What is being asked: Return only the number of lines in the entries below that hold the word "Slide".

Material for this task:
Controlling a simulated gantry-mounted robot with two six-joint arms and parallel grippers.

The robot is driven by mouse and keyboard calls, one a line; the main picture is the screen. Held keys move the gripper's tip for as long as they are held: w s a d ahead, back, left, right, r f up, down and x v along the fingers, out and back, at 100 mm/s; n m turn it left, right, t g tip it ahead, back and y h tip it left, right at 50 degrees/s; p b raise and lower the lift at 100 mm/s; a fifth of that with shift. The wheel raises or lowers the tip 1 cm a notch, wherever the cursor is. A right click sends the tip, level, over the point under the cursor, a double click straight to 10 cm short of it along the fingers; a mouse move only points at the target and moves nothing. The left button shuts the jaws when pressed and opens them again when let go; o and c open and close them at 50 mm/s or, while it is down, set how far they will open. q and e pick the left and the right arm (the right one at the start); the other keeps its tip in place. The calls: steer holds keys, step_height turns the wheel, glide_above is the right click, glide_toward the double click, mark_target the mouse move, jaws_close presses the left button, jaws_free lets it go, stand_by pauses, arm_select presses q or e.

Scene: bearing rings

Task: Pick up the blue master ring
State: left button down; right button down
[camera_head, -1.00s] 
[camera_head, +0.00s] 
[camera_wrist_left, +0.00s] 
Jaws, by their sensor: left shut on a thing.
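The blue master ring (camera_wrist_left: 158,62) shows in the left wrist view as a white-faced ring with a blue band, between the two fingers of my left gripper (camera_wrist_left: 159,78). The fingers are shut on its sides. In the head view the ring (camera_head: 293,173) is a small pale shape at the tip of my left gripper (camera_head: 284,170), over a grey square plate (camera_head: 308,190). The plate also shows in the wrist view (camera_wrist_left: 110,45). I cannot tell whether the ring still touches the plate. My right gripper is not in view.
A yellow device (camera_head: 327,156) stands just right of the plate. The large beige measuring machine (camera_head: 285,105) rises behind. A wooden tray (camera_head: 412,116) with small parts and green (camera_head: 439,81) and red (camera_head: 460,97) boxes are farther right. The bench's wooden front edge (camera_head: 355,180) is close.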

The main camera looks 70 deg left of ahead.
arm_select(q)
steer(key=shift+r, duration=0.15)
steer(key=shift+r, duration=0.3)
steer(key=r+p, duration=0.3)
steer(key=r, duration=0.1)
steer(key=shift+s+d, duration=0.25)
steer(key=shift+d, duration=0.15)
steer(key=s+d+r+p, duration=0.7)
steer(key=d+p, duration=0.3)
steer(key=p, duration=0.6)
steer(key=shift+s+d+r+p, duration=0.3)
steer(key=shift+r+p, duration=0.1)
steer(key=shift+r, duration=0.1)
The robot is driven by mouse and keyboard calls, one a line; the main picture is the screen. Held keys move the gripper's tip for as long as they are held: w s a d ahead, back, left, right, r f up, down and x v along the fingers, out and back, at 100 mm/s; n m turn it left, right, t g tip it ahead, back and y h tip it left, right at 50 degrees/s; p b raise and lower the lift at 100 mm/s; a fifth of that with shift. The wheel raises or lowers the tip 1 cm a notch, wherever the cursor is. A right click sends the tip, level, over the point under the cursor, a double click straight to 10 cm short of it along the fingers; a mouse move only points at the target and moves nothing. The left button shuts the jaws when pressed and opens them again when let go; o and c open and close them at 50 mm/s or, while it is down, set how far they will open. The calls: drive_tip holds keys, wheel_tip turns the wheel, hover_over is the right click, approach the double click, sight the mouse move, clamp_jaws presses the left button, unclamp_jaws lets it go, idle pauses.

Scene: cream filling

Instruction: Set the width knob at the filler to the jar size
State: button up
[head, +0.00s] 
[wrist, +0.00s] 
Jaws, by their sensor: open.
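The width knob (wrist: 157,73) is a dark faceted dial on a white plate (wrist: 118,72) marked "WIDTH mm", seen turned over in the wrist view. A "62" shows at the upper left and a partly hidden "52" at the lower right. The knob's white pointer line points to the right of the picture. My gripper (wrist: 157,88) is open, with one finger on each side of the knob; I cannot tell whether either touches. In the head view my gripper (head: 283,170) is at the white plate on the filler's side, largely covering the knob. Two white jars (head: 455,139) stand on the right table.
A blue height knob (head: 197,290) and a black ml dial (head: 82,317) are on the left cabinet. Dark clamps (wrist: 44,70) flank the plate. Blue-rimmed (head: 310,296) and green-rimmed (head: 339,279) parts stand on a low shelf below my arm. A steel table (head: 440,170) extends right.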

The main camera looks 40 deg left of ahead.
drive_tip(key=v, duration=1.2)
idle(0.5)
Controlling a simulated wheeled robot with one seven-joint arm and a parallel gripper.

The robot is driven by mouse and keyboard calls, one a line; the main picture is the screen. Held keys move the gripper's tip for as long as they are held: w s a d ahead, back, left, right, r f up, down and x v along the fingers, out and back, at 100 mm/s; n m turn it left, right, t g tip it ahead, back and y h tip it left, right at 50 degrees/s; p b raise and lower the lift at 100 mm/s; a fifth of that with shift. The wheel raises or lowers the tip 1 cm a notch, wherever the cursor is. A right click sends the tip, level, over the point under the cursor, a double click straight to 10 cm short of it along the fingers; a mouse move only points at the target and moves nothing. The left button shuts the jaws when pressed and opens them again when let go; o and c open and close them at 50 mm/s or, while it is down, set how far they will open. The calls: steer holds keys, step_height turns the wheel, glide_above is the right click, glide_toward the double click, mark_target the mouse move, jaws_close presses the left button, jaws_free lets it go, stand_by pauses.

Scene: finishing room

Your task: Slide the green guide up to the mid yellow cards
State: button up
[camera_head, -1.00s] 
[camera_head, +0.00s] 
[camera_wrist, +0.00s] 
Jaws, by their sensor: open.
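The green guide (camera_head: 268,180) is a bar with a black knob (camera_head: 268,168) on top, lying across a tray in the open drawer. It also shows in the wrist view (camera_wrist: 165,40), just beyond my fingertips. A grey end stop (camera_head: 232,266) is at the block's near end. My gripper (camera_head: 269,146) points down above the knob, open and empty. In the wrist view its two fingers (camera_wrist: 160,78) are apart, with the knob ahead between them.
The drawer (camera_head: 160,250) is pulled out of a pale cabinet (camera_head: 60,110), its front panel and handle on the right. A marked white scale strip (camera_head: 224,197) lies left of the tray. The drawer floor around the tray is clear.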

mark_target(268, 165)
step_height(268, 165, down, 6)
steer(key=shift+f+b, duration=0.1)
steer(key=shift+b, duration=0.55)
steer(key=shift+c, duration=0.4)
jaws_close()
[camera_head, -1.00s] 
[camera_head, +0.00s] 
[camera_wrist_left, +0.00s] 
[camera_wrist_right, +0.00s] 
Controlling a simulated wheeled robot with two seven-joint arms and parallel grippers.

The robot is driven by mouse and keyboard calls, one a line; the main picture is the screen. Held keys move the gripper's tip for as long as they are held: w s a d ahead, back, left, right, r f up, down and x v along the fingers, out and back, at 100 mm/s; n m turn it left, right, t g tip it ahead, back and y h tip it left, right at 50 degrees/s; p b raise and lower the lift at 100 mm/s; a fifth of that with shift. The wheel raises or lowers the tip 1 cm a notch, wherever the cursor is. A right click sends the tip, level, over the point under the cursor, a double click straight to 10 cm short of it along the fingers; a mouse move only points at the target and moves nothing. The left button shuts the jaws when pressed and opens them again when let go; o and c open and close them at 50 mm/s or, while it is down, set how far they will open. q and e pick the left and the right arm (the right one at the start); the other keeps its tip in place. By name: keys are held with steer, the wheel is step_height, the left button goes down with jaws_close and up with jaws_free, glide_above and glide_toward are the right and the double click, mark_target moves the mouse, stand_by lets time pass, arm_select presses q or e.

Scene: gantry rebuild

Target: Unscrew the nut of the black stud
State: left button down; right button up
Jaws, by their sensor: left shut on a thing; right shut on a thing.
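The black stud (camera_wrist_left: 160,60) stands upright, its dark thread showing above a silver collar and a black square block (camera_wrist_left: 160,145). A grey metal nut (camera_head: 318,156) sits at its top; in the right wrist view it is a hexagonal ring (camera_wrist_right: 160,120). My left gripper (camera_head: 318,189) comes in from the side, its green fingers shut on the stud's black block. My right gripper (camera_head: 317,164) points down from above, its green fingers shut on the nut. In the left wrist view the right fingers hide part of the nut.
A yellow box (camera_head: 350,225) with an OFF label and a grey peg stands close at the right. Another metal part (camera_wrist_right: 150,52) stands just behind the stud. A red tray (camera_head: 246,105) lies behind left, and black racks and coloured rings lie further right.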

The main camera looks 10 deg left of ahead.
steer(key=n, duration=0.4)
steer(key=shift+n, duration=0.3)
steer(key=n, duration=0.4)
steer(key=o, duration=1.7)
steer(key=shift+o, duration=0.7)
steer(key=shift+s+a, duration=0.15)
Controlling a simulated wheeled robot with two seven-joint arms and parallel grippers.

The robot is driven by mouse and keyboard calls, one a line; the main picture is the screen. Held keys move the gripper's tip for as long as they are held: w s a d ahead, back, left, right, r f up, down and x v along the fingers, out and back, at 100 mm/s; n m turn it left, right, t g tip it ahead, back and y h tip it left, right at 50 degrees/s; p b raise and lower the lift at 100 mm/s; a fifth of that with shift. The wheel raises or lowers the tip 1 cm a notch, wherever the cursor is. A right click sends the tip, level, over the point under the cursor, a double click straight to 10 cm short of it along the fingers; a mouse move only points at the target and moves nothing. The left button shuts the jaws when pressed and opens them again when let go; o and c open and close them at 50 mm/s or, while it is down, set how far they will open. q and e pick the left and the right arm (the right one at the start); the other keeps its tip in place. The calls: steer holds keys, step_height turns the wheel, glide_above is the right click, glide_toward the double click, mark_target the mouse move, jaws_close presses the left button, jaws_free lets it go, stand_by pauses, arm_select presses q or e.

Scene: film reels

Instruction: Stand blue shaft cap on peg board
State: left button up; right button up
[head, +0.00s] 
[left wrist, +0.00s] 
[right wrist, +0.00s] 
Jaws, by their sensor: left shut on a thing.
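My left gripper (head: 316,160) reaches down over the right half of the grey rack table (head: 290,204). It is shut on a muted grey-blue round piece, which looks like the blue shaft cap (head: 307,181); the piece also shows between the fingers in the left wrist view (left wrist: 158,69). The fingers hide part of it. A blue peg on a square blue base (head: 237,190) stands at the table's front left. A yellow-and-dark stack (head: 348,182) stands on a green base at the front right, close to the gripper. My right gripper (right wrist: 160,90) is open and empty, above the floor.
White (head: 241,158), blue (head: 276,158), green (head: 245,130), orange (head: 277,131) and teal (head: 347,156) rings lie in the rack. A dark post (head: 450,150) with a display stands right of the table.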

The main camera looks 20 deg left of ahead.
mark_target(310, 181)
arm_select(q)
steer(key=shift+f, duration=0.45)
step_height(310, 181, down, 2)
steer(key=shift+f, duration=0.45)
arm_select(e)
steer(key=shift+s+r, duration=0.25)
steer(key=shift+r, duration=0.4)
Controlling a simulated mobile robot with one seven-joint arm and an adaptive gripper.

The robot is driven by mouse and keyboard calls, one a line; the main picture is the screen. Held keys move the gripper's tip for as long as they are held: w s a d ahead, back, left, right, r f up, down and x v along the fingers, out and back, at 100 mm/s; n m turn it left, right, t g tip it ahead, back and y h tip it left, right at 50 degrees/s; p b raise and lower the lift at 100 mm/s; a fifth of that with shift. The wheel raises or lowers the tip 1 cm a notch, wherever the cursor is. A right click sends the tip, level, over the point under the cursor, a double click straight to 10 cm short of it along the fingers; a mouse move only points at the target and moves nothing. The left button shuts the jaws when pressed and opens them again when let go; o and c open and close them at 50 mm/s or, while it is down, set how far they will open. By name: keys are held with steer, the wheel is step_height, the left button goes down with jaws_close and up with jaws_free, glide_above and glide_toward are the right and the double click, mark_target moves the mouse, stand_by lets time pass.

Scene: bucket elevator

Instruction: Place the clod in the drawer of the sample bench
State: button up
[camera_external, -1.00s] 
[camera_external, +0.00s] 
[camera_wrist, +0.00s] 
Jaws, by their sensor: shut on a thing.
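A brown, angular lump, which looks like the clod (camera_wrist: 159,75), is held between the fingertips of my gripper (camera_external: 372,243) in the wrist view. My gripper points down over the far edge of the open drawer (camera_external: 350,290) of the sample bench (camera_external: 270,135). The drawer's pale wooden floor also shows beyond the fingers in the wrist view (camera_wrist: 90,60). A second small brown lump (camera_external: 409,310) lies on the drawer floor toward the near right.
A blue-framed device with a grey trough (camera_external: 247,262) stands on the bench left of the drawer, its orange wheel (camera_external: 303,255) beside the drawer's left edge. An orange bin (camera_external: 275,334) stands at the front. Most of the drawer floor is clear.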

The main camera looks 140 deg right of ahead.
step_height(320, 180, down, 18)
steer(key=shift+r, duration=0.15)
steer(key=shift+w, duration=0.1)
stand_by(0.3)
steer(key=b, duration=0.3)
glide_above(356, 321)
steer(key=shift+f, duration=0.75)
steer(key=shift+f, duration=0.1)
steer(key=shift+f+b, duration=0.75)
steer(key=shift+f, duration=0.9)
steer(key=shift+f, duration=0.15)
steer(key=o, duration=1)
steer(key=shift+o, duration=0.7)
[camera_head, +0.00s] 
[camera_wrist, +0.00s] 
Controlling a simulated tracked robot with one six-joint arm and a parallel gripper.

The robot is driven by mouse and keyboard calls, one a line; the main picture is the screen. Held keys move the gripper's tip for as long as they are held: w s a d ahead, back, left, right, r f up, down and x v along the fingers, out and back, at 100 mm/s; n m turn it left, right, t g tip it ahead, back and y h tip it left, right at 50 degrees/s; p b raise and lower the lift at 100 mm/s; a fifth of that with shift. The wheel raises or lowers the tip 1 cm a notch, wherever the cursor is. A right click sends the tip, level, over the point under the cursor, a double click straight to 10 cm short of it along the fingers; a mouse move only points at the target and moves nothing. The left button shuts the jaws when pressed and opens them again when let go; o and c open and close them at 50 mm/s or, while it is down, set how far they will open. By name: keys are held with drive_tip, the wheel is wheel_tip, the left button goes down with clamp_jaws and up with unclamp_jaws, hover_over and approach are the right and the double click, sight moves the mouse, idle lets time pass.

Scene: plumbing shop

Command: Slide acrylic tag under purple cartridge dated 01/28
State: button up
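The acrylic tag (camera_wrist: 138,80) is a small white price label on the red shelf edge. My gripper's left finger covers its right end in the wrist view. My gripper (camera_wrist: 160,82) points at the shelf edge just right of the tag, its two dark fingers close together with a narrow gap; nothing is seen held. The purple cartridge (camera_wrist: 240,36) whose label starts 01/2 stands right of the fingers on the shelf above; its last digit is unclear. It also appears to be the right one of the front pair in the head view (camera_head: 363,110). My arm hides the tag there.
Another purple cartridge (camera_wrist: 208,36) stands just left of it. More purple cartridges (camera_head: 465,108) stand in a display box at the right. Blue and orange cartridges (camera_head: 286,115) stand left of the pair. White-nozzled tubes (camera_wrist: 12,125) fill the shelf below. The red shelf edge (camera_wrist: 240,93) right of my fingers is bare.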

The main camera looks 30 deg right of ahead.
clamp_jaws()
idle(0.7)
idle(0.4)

Answer to this exercise: 2